Развитие любой культуры начинается с подражания и усвоения чужого, что нередко оборачивается духовным пленением. Тема пленения и противостояния ему очень существенна для отечественной культуры; во многом история русского самосознания – это история периодического пленения и редких моментов освобождения – обретения внутренней свободы… Порабощение Иным, будучи изначально разрушительным, в конечном счете может стать плодотворным, хотя часто случалось и наоборот. П,ель данной работы – проследить этот и некоторые другие сюжеты на материале «евразийских метаморфоз» русской мысли на протяжении более чем столетия.[91]
Наказ «быть европейцами» и «враг с Востока»

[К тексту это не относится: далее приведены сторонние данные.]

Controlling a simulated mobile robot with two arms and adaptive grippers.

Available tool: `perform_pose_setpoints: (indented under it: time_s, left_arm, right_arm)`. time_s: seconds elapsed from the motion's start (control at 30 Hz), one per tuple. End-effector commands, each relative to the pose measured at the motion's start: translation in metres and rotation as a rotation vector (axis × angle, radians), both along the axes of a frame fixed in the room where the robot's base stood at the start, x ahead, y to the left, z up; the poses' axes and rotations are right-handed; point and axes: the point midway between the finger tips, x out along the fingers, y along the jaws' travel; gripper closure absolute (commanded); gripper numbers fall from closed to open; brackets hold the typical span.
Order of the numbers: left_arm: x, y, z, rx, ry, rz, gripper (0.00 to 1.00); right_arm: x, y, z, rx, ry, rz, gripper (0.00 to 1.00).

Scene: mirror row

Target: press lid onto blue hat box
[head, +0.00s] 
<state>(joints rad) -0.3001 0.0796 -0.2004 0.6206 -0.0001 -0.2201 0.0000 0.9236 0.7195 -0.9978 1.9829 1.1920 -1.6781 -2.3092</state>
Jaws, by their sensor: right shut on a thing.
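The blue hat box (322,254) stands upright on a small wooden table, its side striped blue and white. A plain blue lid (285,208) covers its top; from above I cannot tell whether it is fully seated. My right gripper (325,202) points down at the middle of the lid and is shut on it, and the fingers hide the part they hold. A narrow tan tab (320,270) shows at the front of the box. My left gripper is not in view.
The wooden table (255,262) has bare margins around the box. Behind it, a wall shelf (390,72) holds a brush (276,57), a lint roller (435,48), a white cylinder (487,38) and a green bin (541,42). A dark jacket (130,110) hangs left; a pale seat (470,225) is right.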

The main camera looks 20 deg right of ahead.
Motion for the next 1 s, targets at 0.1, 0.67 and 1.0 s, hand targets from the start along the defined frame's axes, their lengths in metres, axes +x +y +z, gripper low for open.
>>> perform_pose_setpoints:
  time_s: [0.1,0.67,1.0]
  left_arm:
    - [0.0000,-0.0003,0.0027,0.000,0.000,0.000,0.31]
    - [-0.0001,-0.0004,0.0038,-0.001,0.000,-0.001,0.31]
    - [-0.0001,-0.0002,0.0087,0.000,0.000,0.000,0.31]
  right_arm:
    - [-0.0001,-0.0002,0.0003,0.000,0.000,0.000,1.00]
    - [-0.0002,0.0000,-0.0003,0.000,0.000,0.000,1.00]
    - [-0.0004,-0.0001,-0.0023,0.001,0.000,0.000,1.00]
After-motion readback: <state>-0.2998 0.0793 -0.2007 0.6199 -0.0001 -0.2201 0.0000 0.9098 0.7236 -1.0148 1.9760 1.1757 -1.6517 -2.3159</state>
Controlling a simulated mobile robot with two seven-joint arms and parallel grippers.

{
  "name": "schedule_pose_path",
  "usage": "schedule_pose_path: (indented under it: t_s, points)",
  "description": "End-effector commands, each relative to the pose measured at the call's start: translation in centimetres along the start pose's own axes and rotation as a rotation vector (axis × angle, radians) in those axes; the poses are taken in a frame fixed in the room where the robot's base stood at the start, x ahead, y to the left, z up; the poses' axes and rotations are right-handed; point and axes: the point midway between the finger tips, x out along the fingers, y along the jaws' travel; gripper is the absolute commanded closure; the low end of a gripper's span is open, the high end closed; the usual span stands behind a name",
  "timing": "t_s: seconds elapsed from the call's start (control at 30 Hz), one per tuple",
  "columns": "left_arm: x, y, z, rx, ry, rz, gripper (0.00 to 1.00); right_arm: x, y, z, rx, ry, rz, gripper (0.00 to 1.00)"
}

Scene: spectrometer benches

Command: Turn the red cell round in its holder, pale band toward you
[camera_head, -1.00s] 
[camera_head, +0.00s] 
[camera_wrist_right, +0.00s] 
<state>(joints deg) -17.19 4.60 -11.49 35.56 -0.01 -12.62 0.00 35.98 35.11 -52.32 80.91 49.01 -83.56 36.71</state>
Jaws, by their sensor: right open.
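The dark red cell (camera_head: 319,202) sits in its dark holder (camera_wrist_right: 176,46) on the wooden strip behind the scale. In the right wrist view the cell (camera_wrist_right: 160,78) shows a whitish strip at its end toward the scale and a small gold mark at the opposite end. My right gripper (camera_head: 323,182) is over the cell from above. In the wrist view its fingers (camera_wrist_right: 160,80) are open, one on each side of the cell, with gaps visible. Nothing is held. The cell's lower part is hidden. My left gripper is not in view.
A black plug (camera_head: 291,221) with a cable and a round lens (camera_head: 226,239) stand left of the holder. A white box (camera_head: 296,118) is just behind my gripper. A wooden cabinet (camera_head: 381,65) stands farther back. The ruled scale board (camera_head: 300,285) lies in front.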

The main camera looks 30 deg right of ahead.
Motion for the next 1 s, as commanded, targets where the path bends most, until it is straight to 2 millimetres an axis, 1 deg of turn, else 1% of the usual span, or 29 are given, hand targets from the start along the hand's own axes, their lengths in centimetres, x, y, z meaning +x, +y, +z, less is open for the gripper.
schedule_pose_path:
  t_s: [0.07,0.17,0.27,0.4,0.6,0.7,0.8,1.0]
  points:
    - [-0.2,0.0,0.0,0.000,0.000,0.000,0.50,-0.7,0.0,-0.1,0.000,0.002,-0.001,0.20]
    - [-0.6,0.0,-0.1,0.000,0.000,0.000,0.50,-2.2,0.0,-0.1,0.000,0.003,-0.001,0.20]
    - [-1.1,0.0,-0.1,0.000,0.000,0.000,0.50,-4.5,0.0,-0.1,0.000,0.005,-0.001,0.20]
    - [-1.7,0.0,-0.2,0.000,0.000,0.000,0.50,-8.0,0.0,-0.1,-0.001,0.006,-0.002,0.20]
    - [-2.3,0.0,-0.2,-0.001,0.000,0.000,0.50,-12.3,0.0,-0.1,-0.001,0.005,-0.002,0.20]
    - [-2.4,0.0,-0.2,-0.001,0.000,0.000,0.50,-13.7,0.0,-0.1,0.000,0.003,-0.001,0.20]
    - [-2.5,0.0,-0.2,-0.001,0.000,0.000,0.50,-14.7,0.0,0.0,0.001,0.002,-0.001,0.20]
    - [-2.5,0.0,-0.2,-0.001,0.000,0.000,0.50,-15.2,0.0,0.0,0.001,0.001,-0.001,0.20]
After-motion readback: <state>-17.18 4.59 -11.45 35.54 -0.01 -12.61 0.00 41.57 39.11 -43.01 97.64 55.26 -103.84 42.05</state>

Россия есть страна европейская…
Из «Наказа…» Екатерины IIЕсли для народного сознания Азия – это всегда угроза, насилие, кочевники, то для интеллигентского – это пассивность, непросвещенность, покорность, рабство и, наконец, в метафизическом смысле – небытие, нирвана, смерть… В пушкинскую эпоху для русской аристократии, полностью ориентированной на Западную Евpony, Азия была еще неким единым целым, противостоящим как России, так и Западу – естественно, прилагательное «азиатский» имело однозначно негативный оттенок. В работе «Пушкин об отношениях между Россией и Европой» С. Л. Франк так характеризует восприятие поэтом Востока: «Уже в самых ранних его письмах у него есть излюбленное противопоставление (в отношении явлений русской жизни) «азиатского» начала – «европейскому», как низшего высшему. Переселившись из Кишинева в Одессу, он пишет Александру Тургеневу: “Надобно, подобно мне, провести три года в душном азиатском заточении, чтобы почувствовать цену и невольного европейского воздуха” (1823). Шутя он называет Россию “родной Турцией” и Петербург “северным Стамбулом”. Когда находится щедрый издатель для его “Евгения Онегина”, он пишет: “Какова Русь, да она в самом деле в Европе – а я думал, что это ошибка географов”. Восхваляя статьи князя Вяземского, он называет их “европейскими”; находя пестроту внешнего украшения книги “безобразной”, он прибавляет, что она “напоминает Азию”».[92]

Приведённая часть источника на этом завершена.